Exercise aim ::
Transcribe each line exactly.
======== Material ========
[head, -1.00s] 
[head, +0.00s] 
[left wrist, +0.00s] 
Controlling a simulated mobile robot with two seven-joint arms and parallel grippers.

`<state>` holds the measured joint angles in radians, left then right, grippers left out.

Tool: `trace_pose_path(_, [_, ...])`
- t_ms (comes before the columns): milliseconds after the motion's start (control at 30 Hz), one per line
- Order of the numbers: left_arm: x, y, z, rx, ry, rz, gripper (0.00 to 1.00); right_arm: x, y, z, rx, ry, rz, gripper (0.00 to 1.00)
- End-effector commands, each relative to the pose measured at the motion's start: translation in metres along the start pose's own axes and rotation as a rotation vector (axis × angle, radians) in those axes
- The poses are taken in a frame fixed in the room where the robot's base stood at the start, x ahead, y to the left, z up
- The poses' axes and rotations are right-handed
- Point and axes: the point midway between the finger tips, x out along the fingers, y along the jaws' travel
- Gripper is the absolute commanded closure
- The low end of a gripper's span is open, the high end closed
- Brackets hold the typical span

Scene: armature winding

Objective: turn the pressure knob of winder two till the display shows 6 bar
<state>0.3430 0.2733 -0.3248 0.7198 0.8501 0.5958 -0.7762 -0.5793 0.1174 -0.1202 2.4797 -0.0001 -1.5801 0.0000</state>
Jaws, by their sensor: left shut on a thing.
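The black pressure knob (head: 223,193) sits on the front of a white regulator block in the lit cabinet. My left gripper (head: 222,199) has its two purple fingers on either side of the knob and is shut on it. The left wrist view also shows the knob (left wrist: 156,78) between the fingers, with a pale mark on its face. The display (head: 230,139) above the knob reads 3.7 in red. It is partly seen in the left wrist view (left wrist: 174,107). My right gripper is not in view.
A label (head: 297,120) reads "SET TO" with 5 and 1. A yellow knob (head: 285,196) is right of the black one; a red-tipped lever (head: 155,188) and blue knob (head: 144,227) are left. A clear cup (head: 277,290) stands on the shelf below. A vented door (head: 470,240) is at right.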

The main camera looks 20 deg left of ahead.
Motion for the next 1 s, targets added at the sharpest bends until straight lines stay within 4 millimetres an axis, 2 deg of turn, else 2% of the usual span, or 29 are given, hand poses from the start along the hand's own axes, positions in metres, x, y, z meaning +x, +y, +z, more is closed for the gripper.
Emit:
========
Task result ::
[head, -1.00s] 
[head, +0.00s] 
[left wrist, +0.00s] 
Controlling a simulated mobile robot with two seven-joint arms and parallel grippers.

`<state>` holds the measured joint angles in radians, left then right, grippers left out.

Tool: `trace_pose_path(_, [_, ...])`
- t_ms (comes before the columns): milliseconds after the motion's start (control at 30 Hz), one per line
- Order of the numbers: left_arm: x, y, z, rx, ry, rz, gripper (0.00 to 1.00); right_arm: x, y, z, rx, ry, rz, gripper (0.00 to 1.00)
- End-effector commands, each relative to the pose measured at the motion's start: translation in metres along the start pose's own axes and rotation as a rotation vector (axis × angle, radians) in those axes
- The poses are taken in a frame fixed in the room where the robot's base stood at the start, x ahead, y to the left, z up
- The poses' axes and rotations are right-handed
- Point and axes: the point midway between the finger tips, x out along the fingers, y along the jaws' travel
- Gripper is the absolute commanded closure
- The low end of a gripper's span is open, the high end closed
- Brackets hold the typical span

Scene: armature winding

Objective: turn the pressure knob of winder two till the display shows 6 bar
<state>0.3430 0.2733 -0.3248 0.7198 0.8501 0.5958 -0.7762 -0.5793 0.1174 -0.1202 2.4797 -0.0001 -1.5801 0.0000</state>
Jaws, by their sensor: left shut on a thing.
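The black pressure knob (head: 223,193) sits on the front of a white regulator block in the lit cabinet. My left gripper (head: 222,199) has its two purple fingers on either side of the knob and is shut on it. The left wrist view also shows the knob (left wrist: 156,78) between the fingers, with a pale mark on its face. The display (head: 230,139) above the knob reads 3.7 in red. It is partly seen in the left wrist view (left wrist: 174,107). My right gripper is not in view.
A label (head: 297,120) reads "SET TO" with 5 and 1. A yellow knob (head: 285,196) is right of the black one; a red-tipped lever (head: 155,188) and blue knob (head: 144,227) are left. A clear cup (head: 277,290) stands on the shelf below. A vented door (head: 470,240) is at right.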

The main camera looks 20 deg left of ahead.
Motion for the next 1 s, targets added at the sharpest bends until straight lines stay within 4 millimetres an axis, 2 deg of turn, else 2% of the usual span, or 29 are given, hand poses from the start along the hand's own axes, positions in metres, x, y, z meaning +x, +y, +z, more is closed for the gripper.
Emit:

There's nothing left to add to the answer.